What are the Breastfeeding Laws in Kansas?

What rights do you have as a breastfeeding mom in Kansas?

Congratulations on your new baby! Odds are you are one of the 77% of Kansas moms that has ever breastfed a baby. While breastfeeding your baby might feel like a natural thing to you, it is important to know your rights regarding breastfeeding and pumping for your baby.

Here at Mid Kansas Doula Services we encourage families to make the best decisions for themselves and their families. If nursing your baby is the best decision for you and your family, here are some things you should know…


Breastfeeding in Public Places-

I’ll be honest. This statute is one that makes me proud to live in Kansas. I have no bias towards how a mother feeds her baby, I do care, though with how her state treats such choice. Here is what Kansas says about nursing in Public:

65-1,248.Breastfeeding; where. (a) Breast milk is widely acknowledged to be the most complete form of nutrition for infants, with a range of benefits for infant’s health, growth, immunity and development and has also been shown to improve maternal health and bonding in addition to contributing to society at large through economic and environmental gains, it is therefore the public policy of Kansas that a mother’s choice to breastfeed should be supported and encouraged to the greatest extent possible.

(b) A mother may breastfeed in any place she has a right to be.


Breastfeeding and Pumping at Work-

What rights do you have when you get back to the office? One important thing to remember is some rules only apply to employers that have over 50 employees. If you’re working for a small firm, we suggest you work with your employer to arrange an appropriate place to nurse or pump that you feel comfortable with. Here is what the law says:

Employers are required to provide a “reasonable break time for an employee to express breast milk for her nursing child for 1 year after the child’s birth each time such employee has need to express the milk.” Employers are also required to provide “a place, other than a bathroom, that is shielded from view and free from intrusion from coworkers and the public, which may be used by an employee to express breast milk.”
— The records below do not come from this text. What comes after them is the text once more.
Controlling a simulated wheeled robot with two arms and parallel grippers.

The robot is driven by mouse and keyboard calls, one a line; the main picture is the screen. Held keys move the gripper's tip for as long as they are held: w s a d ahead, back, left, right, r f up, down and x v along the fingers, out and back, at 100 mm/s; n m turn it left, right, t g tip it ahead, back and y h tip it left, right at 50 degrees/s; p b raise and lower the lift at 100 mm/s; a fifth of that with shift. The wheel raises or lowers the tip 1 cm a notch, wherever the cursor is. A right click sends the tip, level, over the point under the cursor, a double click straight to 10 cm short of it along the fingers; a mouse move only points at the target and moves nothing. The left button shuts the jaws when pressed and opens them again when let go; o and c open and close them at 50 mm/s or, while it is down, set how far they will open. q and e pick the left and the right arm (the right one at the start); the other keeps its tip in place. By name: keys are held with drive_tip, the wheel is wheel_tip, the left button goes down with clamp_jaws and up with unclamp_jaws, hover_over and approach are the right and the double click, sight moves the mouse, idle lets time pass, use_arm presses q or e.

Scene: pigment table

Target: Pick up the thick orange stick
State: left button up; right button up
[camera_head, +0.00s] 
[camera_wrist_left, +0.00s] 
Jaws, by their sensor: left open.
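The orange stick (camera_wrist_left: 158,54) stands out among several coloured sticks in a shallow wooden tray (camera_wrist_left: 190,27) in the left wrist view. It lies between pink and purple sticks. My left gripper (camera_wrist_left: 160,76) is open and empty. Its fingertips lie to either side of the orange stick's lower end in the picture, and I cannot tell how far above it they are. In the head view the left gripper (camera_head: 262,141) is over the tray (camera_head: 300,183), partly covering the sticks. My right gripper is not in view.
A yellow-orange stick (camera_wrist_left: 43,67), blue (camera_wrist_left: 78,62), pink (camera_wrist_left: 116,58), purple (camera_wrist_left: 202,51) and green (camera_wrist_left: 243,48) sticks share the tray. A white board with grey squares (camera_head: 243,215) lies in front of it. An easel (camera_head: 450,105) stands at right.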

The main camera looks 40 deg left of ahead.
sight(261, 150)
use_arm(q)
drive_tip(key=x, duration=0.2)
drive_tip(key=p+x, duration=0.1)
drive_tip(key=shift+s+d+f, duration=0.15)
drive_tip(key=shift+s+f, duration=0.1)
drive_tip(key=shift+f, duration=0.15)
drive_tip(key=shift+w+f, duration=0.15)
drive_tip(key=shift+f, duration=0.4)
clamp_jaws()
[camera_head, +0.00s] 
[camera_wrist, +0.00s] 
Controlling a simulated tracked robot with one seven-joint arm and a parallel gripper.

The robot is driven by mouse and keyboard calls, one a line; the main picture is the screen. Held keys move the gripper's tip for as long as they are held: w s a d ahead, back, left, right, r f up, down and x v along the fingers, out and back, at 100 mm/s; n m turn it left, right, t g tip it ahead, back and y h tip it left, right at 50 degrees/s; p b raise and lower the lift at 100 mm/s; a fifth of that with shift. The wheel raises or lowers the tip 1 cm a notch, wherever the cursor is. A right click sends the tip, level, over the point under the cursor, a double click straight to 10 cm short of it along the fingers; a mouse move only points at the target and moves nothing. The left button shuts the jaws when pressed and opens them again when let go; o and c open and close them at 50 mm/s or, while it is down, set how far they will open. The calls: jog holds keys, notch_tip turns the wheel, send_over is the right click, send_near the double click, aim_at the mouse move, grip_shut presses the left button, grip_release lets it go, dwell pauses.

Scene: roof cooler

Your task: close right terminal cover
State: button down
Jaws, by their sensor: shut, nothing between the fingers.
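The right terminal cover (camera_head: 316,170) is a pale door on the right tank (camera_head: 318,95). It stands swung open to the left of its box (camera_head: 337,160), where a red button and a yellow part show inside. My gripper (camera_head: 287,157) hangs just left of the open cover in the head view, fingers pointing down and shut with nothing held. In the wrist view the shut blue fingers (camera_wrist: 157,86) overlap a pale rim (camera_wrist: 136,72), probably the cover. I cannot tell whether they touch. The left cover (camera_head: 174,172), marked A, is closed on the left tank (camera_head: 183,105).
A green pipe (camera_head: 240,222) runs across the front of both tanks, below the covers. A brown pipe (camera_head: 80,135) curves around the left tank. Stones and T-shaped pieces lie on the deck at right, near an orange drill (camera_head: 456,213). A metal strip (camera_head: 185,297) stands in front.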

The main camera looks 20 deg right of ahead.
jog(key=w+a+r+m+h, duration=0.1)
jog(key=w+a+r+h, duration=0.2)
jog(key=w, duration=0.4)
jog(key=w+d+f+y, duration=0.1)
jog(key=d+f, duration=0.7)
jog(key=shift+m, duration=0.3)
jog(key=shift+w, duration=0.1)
A bathroom, even if private, is not a permissible location under the Act.

What the law says about getting compensated during pumping breaks:

Employers are not required under the FLSA to compensate nursing mothers for breaks taken for the purpose of expressing milk. However, where employers already provide compensated breaks, an employee who uses that break time to express milk must be compensated in the same way that other employees are compensated for break time. In addition, the FLSA’s general requirement that the employee must be completely relieved from duty or else the time must be compensated as work time applies.

Breastfeeding while on Jury Duty-

There is a short list of things that will allow you to be excused from Jury Duty in Kansas. Breastfeeding is one of those! This is what the statute says:

43-158.Same; persons excluded from jury service. The following persons shall be excused from jury service:

(e) a mother breastfeeding her child. Jury service shall be postponed until such mother is no longer breastfeeding the child.

How to file a formal complaint-

If you are discriminated against because of your breastfeeding choices, don’t hesitate to speak up! Kansas laws are clear as to the expectations they hold.

If you are treated poorly for nursing your child in a public space, we suggest that you print a copy of the Kansas Statute and present it to the business or organization at fault. Contacting a lawyer might be a good option as well.

If your employer is unwilling to accommodate your needs regarding nursing and/or pumping, you can file a formal complaint here: United States Department of Labor: How to file a formal complaint

As with anything, know your rights and do not feel guilty about exercising those rights!